>> START PROVIDED MATERIAL
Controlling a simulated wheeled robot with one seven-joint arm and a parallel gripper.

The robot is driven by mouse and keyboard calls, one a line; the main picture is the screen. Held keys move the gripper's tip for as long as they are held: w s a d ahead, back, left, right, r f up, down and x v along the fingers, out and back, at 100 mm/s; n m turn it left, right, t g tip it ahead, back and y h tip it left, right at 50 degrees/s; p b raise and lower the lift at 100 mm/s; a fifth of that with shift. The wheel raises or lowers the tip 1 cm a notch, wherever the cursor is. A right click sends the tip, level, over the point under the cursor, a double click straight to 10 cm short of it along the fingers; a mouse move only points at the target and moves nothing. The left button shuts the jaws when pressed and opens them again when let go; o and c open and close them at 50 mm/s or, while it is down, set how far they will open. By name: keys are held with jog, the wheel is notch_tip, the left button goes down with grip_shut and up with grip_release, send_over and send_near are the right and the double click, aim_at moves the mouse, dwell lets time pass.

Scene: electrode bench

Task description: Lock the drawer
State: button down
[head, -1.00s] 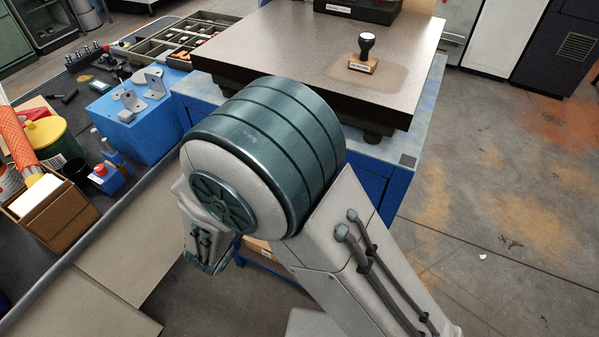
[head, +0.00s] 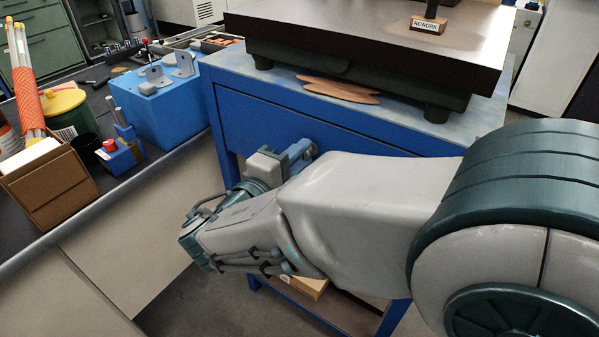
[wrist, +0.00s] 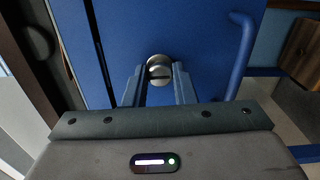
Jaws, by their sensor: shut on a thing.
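The blue drawer front (wrist: 200,35) fills the upper middle of the wrist view. A round metal lock (wrist: 158,62) with a dark slot across its face is set in it. My gripper (wrist: 159,76) is shut on the lock, with one finger at each side of it. A blue bar handle (wrist: 241,50) stands to the right of the lock. In the head view the blue front of the bench (head: 270,115) shows under the top, and my arm hides the lock and the fingertips.
A dark stone slab (head: 350,50) with a stamp (head: 428,24) rests on the bench. At left, a side bench holds a blue box (head: 158,108), a cardboard box (head: 55,190) and a red-topped device (head: 118,155). A small box (head: 308,287) lies on the lower shelf.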

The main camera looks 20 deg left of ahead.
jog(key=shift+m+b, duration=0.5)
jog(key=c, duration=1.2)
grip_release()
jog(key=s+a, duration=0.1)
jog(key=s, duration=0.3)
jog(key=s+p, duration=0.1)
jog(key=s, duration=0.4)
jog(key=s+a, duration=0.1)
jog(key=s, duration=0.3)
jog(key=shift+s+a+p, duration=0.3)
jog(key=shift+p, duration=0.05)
>> END PROVIDED MATERIAL
§ **WHAT THE EXERCISE ASKS**
Transcribe the listing in full and omit the pictures.

§ **WRITTEN ANSWER**
Controlling a simulated wheeled robot with one seven-joint arm and a parallel gripper.

The robot is driven by mouse and keyboard calls, one a line; the main picture is the screen. Held keys move the gripper's tip for as long as they are held: w s a d ahead, back, left, right, r f up, down and x v along the fingers, out and back, at 100 mm/s; n m turn it left, right, t g tip it ahead, back and y h tip it left, right at 50 degrees/s; p b raise and lower the lift at 100 mm/s; a fifth of that with shift. The wheel raises or lowers the tip 1 cm a notch, wherever the cursor is. A right click sends the tip, level, over the point under the cursor, a double click straight to 10 cm short of it along the fingers; a mouse move only points at the target and moves nothing. The left button shuts the jaws when pressed and opens them again when let go; o and c open and close them at 50 mm/s or, while it is down, set how far they will open. By name: keys are held with jog, the wheel is notch_tip, the left button goes down with grip_shut and up with grip_release, send_over and send_near are the right and the double click, aim_at moves the mouse, dwell lets time pass.

Scene: electrode bench

Task description: Lock the drawer
State: button down
[head, -1.00s] 
[head, +0.00s] 
[wrist, +0.00s] 
Jaws, by their sensor: shut on a thing.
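The blue drawer front (wrist: 200,35) fills the upper middle of the wrist view. A round metal lock (wrist: 158,62) with a dark slot across its face is set in it. My gripper (wrist: 159,76) is shut on the lock, with one finger at each side of it. A blue bar handle (wrist: 241,50) stands to the right of the lock. In the head view the blue front of the bench (head: 270,115) shows under the top, and my arm hides the lock and the fingertips.
A dark stone slab (head: 350,50) with a stamp (head: 428,24) rests on the bench. At left, a side bench holds a blue box (head: 158,108), a cardboard box (head: 55,190) and a red-topped device (head: 118,155). A small box (head: 308,287) lies on the lower shelf.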

The main camera looks 20 deg left of ahead.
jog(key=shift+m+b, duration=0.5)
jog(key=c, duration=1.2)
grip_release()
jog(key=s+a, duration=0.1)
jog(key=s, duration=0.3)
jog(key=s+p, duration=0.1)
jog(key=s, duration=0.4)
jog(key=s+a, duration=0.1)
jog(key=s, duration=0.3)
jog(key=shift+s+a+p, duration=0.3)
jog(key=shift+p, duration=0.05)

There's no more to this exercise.